The charge given instructed the jury not to consider the manner in which parole law might be applied to appellant. We must presume that the jury understood and followed these instructions. See Stokes v. State, 74 S.W.3d 48, 51 (Tex. App.—Texarkana 2002, pet. ref’d) (citing Hutch, 922 S.W.2d at 172). Furthermore, the instructions informed the jury that appellant had to serve actual time of “one-half of the sentence imposed or 30 years.”

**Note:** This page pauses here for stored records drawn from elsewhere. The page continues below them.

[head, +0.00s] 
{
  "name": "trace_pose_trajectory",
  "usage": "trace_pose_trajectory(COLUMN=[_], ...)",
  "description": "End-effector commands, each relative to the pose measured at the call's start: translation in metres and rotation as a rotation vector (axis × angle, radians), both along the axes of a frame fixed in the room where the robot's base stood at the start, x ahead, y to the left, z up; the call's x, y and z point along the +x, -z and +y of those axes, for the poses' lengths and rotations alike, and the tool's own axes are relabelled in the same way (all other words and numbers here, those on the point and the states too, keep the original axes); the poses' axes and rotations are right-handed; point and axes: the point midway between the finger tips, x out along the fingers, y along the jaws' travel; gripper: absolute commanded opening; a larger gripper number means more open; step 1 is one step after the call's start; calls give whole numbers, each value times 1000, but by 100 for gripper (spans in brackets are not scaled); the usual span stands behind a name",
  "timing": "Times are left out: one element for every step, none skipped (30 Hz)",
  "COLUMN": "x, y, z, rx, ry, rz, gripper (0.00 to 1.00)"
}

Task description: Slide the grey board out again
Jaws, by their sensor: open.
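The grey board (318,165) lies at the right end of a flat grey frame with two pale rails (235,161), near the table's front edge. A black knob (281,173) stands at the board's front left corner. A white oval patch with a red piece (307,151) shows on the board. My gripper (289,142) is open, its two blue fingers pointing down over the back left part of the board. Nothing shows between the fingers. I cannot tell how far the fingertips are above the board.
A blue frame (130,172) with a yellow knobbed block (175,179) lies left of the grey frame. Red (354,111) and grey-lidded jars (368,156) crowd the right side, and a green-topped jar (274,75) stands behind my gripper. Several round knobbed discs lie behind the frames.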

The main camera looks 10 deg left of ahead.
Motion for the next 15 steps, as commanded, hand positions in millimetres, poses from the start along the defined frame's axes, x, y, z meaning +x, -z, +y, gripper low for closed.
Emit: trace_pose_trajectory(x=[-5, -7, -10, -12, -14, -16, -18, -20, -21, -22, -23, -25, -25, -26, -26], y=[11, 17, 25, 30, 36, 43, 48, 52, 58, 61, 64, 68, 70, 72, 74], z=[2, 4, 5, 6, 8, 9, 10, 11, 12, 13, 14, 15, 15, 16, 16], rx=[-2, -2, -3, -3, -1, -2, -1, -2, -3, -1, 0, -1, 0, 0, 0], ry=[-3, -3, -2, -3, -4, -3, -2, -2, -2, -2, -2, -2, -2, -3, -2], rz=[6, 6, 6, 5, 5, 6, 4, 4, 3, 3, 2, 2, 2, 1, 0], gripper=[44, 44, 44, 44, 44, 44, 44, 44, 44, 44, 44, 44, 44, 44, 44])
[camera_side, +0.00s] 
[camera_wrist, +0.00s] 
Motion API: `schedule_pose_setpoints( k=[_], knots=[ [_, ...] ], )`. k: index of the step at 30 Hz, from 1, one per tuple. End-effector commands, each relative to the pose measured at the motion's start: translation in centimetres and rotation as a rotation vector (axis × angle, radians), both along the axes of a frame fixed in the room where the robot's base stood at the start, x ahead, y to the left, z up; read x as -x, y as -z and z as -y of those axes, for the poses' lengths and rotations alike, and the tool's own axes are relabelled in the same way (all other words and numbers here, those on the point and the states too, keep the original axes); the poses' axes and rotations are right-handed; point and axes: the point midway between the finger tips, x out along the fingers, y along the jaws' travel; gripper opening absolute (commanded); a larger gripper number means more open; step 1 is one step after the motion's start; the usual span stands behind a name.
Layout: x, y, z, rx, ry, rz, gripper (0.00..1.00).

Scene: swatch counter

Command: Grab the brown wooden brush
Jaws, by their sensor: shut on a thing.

The evidence of guilt was substantial and largely uncontested. Appellant stipulated to two prior felony convictions for aggravated robbery and theft and a prior misdemeanor conviction for possession of a controlled substance. Because appellant pleaded “true” to the enhancement paragraph of the indictment, he faced not less than 15 years nor more than 99 years or life in prison. Tex. Pen. Code Ann. § 12.42 (Vernon 2003 & Supp. 2006). During closing arguments, neither the State nor appellant referenced parole or good conduct time. Appellant’s counsel argued that the jury should consider the full range of punishment. He further explained to the jury, “[Y]ou’re not to try to determine how long an accused would serve in reaching what a proper sentence would be.” The State argued that nothing less than 50 years in prison would be appropriate. The jury assessed punishment at 60 years in prison. Based on this record, we cannot conclude that appellant has demonstrated any actual harm, much less egregious harm. See Bolden, 73 S.W.3d at 434; Myres v. State, 866 S.W.2d 673, 674 (Tex. App.—Houston [1st Dist.] 1993, pet. ref’d). We overrule appellant’s sole issue.
Conclusion
We affirm the judgment of the trial court.
Tim Taft
Justice
Panel consists of Justices Taft, Hanks, and Higley.
Do not publish. See Tex. R. App. P. 47.2(b).